• **TASK TO COMPLETE**: Going through the material below, please gather all lines with the word "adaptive" in them.

• **INFORMATION PROVIDED**:
----
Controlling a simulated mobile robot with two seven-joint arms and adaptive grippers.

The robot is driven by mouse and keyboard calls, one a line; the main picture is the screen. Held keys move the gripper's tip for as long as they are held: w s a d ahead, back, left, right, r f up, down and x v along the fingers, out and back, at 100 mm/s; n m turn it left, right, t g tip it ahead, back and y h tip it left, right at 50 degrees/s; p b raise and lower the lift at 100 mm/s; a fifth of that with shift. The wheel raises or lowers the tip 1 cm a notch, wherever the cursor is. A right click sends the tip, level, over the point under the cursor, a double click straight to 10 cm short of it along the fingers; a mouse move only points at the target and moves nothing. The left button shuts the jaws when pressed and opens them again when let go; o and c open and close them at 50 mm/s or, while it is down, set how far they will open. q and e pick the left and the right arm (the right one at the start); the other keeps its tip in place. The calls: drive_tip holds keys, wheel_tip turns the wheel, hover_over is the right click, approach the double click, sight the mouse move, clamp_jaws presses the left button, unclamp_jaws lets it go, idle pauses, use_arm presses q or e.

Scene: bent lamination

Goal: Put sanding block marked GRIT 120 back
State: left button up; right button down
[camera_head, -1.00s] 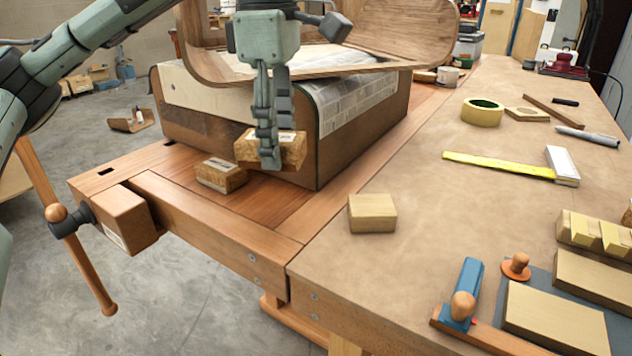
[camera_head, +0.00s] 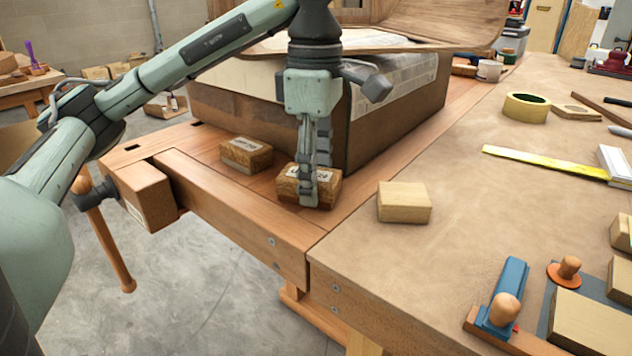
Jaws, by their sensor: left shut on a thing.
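My left gripper (camera_head: 310,203) points down at the front of the wooden workbench (camera_head: 203,195) and is shut on a brown cork-like sanding block (camera_head: 290,186) with a pale label. The gripper's fingers cover part of the label, and its print is too small to read. The block is at or just above the bench top; I cannot tell whether it touches. A second similar labelled block (camera_head: 246,154) lies on the bench to its left, a small gap away. My right gripper is not in view.
A large box-like form (camera_head: 400,116) with bent wood on top stands right behind the gripper. A plain wooden block (camera_head: 404,202) lies to the right on the brown-covered table (camera_head: 450,240). Yellow tape (camera_head: 526,107), a yellow rule (camera_head: 540,163) and a blue tool (camera_head: 508,297) lie further right.

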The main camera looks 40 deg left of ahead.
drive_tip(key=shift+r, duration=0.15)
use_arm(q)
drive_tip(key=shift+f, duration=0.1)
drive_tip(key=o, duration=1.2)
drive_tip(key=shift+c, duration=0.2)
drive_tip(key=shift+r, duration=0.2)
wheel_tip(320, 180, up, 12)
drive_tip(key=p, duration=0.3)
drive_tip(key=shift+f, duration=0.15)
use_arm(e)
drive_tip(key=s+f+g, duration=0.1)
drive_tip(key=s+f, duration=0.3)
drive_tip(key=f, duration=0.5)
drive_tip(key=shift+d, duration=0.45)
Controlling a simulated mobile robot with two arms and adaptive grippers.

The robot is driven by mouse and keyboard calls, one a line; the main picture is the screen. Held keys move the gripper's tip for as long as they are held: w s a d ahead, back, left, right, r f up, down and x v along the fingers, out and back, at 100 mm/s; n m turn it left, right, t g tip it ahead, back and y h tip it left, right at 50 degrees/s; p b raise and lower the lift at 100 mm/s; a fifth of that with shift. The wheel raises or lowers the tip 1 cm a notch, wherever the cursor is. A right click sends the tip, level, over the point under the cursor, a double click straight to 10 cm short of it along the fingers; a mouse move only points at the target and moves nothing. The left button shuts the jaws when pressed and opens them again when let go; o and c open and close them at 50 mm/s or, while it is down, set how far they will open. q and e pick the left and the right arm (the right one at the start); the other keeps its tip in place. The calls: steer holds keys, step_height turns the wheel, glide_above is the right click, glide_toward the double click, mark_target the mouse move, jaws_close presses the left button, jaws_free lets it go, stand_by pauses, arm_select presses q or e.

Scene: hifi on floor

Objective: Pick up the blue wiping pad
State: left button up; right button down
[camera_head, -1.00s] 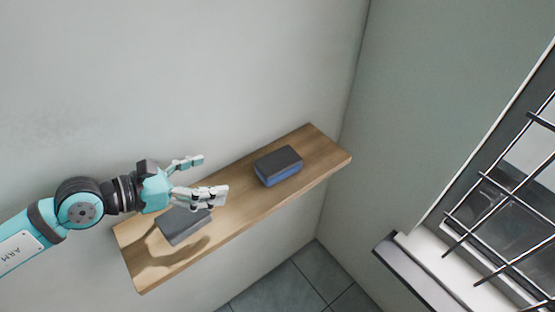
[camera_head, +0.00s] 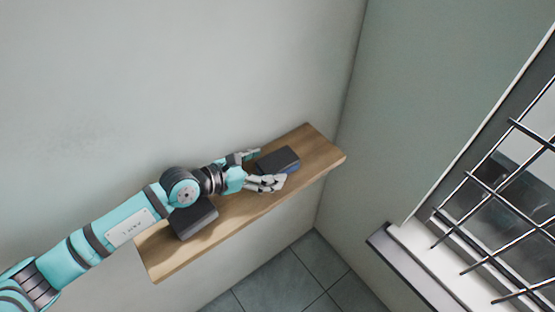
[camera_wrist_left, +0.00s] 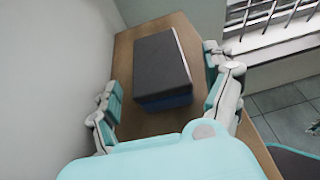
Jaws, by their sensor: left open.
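The blue wiping pad (camera_head: 279,159) lies on the wooden shelf toward its far right end. Its top is dark grey and its side is blue; it also shows in the left wrist view (camera_wrist_left: 162,68). My left gripper (camera_head: 262,168) is open at the near end of the pad, with one finger on each side. In the left wrist view the open fingers (camera_wrist_left: 164,92) flank the pad, with gaps visible on both sides. Part of the pad's blue side is hidden by a finger in the head view. My right gripper is not in view.
A dark grey block (camera_head: 194,220) lies on the wooden shelf (camera_head: 165,262), partly under my left arm. The shelf runs along a pale wall, close to the corner. A barred window with a sill (camera_head: 420,262) is at the right. Grey floor tiles show below.

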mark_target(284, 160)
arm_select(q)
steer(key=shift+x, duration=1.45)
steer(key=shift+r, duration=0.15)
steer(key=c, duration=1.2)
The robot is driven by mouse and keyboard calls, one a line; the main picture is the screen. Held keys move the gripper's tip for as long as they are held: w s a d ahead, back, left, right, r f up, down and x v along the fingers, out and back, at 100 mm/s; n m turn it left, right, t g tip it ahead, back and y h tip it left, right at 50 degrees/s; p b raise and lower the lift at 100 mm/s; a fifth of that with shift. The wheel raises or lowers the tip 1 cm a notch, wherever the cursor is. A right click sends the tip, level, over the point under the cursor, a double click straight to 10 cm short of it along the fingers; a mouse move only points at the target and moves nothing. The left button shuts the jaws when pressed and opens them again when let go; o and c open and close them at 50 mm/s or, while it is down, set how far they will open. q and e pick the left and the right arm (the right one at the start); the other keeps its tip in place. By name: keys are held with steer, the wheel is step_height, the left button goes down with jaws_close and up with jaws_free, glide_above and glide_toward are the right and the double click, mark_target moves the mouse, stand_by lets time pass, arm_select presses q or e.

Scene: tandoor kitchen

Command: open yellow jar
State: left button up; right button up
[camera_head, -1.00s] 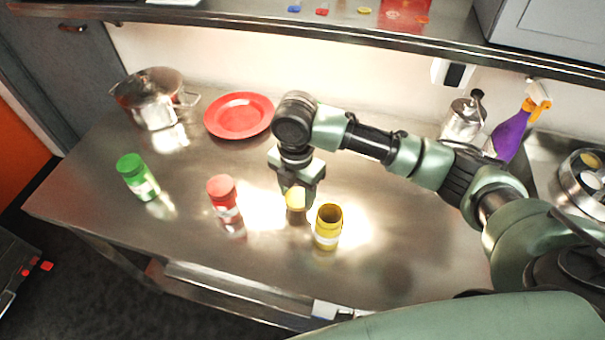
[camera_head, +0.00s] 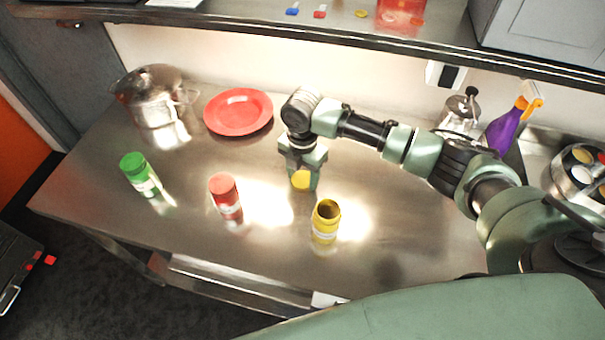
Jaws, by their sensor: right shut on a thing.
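The yellow jar (camera_head: 326,222) stands upright on the steel counter, and its dark open mouth shows at the top. My right gripper (camera_head: 302,178) is behind it and a little to the left, pointing down. It is shut on the yellow lid (camera_head: 300,180), which is apart from the jar. I cannot tell whether the lid touches the counter. My left gripper is not in view.
A red jar (camera_head: 225,194) and a green jar (camera_head: 139,175) stand to the left on the counter (camera_head: 190,230). A red plate (camera_head: 238,112) and a metal pot (camera_head: 152,97) are behind. A purple spray bottle (camera_head: 505,132) stands at the right. A shelf (camera_head: 300,28) overhangs the back.

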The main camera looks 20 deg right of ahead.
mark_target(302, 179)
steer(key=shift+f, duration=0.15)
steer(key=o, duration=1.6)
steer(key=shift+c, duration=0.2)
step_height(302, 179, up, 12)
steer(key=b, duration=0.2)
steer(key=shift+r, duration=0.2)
----
• **EXERCISE SOLUTION**:
Controlling a simulated mobile robot with two seven-joint arms and adaptive grippers.
Controlling a simulated mobile robot with two arms and adaptive grippers.

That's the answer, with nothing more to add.